Y algo que nos concernía brotó incontenible: "¿Cuando y donde viste tu por primera vez Frankestein?. En tal pregunta estaba ya contenido el enfoque definitivo del filme: un buceo en el interior de nuestra memoria en busca del entramado y de las secretas conexiones con la vida de un mito de nuestra infancia, es decir, de la misma pulsión íntima en que, por distintos caminos, Erice y yo estabamos personalmente sumergidos. La historia y el guión que debíamos hacer, aun con el pie forzoso del tema de Frankestein, trataba en realidad no, de Mary Shelley o de Boris Karloff, sino de nosotros mismos. Y lo que amenazaba ser una banal reconstrucción de un clásico del cine de terror se convirtió en un acorde lírico.
Todo brotó, a partir de entonces, con rara facilidad, dada la complejidad del tema. El guión se pobló rápidamente de fantasmas y ecos de nuestra infancia: el acorde del pozo nació del recuerdo del suicidio del padre de un niño de mi pueblo toledano; Erice evocó sus caminatas en los montes vizcaínos de Carranza, con un abuelo suyo, en busca de setas; yo reconstruí los retazos dispersos en mi memoria del misterioso paso por el pajar de la casa de mis padres de un guerrillero maqui; Erice extrajo de su niñez el jugar a Frankestein de las niñas; yo rehice el rústico método de enseñar anatomía de un maestro de mi pueblo, y así salió la secuencia de Don José.
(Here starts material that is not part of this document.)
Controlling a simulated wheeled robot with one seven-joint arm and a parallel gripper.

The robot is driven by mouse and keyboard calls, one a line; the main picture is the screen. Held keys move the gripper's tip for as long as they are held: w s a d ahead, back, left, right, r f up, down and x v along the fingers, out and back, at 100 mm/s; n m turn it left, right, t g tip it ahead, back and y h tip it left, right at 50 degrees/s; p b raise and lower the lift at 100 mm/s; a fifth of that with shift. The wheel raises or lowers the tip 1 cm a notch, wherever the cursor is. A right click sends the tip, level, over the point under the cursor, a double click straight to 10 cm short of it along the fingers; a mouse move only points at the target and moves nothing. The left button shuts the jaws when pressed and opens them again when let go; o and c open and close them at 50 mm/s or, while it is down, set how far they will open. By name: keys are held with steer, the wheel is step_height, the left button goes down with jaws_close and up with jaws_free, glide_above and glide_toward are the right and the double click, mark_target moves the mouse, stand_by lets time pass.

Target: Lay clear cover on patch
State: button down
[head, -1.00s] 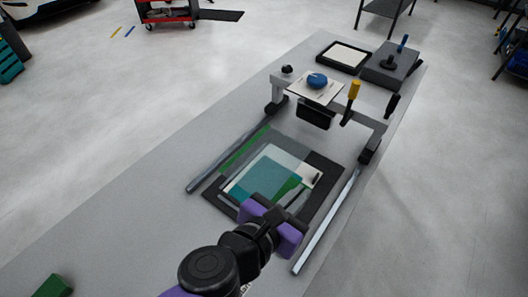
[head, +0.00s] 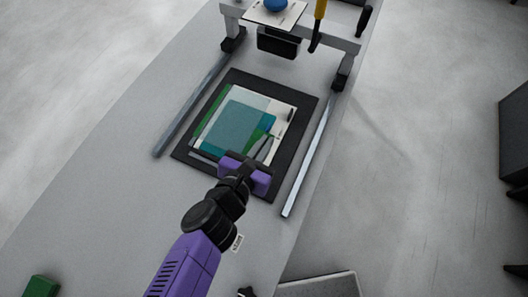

En cuatro meses, la historia quedó cerrada sobre sí misma, aparentemente sin fisuras.
Nace un 'estilo'
Llegó el otoño y comenzaron a hacerse los preparativos del filme. Un día, Erice me llamó, y noté preocupación en su voz. En su casa, me dijo: "He releído y visualizado el guión. Algo no funciona". Me llevé el fajo de cuartillas y lo estudié: tenía razón. Había una escisión en la historia, lo que provocaba confusión en el punto de vista del relato. Por un lado estaba la parte actual: la mujer que acude a ver morir a su padre; y por otro la parte evocada: la niñez recordada en su viaje. Ambas partes, en lugar de complementarse se destruían, y era imposible obtener para ambas un punto de vista común.Y surgió, de un solo tajo, el clima, incluso el estilo inconfundible de Erice: decidió suprimir toda la parte actual -quizás la más acabada del guión- y dejar la película sólo con la parte recordada, la historia de las niñas. Pero, a partir de entonces, esta historia ya no podía ser evocada por un personaje desde la pantalla, sino por el propio espectador desde su butaca, que había de hacer de nuestros recuerdos filmados, para que el relato fuera inteligible, recuerdos suyos. El aura de misterioso lirismo que rodea a El espíritu de la colmena nació ahí, de esa brutal amputación. Al decidir cortar toda referencia a otro tiempo, Erice creó una mutación violenta en el tempo del relato, que no transcurre en la pantalla, sino en la conciencia de cada espectador, y éste no contempla el filme con sus ojos, sino con la secreta mirada, deudora de una identidad y de un tiempo poético también secretos, que hay detrás de los ojos de cada ser humano.